**MATERIAL FOR THIS EXERCISE**
================================
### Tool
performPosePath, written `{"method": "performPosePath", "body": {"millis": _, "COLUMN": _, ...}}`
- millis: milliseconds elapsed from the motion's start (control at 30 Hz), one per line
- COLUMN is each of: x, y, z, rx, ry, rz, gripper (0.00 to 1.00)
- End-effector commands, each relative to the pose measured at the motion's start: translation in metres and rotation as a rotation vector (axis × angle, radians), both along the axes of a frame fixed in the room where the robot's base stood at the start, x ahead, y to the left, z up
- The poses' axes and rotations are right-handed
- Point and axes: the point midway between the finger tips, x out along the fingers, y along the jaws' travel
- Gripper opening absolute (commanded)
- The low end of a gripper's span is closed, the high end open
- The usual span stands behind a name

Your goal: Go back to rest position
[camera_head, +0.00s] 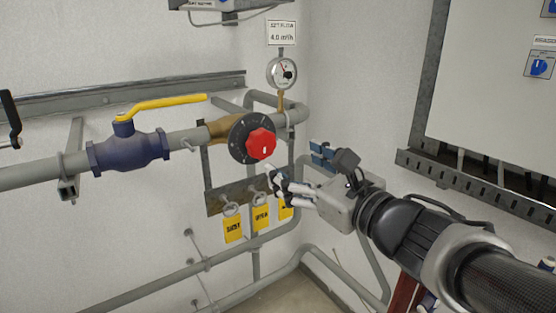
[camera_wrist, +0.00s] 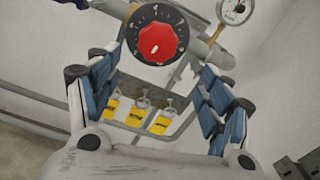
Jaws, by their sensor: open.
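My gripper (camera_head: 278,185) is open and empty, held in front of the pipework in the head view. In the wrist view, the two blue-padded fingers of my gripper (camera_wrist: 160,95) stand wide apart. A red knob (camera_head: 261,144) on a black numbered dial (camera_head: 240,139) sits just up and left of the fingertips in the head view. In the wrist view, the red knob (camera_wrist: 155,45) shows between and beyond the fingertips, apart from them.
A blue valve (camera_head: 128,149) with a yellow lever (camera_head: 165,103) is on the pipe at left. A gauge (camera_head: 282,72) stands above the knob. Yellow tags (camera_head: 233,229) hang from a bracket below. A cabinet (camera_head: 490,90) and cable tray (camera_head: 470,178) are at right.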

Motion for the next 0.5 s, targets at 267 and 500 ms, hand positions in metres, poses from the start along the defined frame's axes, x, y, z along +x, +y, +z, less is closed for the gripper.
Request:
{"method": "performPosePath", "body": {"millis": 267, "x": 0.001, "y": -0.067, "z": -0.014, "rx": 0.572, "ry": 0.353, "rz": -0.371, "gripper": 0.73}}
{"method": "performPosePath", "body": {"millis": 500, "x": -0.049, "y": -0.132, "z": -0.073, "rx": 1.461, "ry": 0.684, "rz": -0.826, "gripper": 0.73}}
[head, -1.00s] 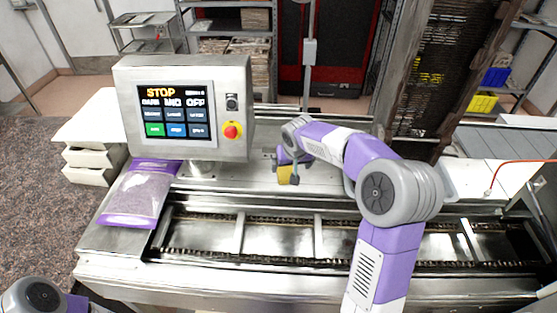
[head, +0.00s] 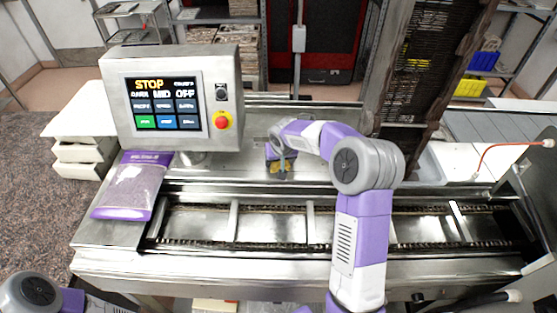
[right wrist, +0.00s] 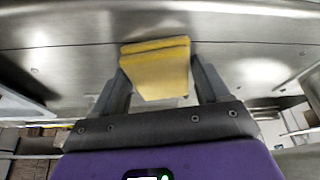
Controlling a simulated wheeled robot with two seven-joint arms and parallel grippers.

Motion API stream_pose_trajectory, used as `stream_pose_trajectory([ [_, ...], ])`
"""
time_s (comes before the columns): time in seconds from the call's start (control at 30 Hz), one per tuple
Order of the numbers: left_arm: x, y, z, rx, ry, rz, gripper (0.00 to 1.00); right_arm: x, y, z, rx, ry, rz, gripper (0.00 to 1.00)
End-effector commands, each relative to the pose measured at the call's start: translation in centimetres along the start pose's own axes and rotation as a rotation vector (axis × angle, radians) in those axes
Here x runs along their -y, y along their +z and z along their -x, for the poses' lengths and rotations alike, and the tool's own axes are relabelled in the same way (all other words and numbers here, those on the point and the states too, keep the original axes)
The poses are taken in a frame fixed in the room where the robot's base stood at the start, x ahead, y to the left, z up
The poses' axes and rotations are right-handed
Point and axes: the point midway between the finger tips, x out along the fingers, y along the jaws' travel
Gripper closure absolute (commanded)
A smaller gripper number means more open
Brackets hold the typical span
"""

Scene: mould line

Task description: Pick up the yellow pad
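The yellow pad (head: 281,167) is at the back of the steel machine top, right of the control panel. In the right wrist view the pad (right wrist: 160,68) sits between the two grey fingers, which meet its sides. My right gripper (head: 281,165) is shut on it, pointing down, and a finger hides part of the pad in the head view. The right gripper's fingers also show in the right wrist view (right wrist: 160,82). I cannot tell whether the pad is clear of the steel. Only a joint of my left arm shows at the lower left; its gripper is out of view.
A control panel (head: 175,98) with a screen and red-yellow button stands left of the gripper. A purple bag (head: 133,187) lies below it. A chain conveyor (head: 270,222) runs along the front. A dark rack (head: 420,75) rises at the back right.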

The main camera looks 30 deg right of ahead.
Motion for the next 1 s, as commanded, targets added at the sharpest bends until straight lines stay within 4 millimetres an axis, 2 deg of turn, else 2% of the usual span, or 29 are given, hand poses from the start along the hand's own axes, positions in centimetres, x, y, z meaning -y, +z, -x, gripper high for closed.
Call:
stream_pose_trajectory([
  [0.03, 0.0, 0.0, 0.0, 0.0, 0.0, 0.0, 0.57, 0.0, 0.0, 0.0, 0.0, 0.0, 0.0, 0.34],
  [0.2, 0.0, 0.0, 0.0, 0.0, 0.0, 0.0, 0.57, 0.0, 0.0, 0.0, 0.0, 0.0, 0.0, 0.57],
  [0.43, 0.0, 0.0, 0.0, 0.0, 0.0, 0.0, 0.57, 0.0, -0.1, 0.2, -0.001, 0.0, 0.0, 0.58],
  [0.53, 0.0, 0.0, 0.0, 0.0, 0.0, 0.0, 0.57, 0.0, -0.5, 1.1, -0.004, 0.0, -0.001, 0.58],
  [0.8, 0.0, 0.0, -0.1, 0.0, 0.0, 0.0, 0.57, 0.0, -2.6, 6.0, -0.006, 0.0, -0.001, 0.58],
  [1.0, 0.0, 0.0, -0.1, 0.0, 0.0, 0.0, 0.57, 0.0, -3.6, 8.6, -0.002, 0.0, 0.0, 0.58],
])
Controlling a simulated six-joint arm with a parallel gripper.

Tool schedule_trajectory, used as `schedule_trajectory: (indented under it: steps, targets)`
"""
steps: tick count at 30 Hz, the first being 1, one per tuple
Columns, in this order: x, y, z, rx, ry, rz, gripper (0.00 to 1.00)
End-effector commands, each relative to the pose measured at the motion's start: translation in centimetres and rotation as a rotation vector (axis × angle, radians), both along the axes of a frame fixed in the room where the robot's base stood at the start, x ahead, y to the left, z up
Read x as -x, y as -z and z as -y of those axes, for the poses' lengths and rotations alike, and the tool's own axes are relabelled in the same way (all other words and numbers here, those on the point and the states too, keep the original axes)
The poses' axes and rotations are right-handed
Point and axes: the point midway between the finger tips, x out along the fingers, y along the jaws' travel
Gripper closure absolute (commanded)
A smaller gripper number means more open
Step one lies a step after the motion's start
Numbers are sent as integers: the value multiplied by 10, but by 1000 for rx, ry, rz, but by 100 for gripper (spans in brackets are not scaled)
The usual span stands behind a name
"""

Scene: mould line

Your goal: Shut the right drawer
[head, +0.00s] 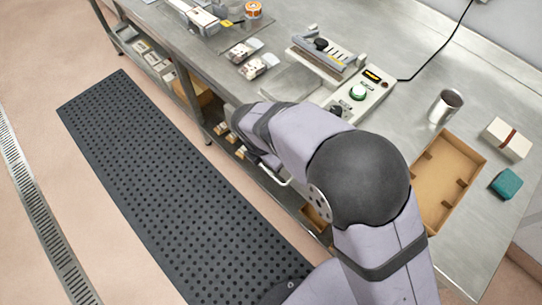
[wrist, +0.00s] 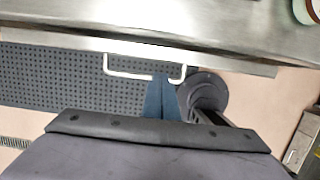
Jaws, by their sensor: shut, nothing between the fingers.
================================
**PROBLEM DESCRIPTION**
Without changing anything, quote the lines from the top of the data to the line that contains "- COLUMN is", including that line.

**THE RESULT**
### Tool
performPosePath, written `{"method": "performPosePath", "body": {"millis": _, "COLUMN": _, ...}}`
- millis: milliseconds elapsed from the motion's start (control at 30 Hz), one per line
- COLUMN is each of: x, y, z, rx, ry, rz, gripper (0.00 to 1.00)

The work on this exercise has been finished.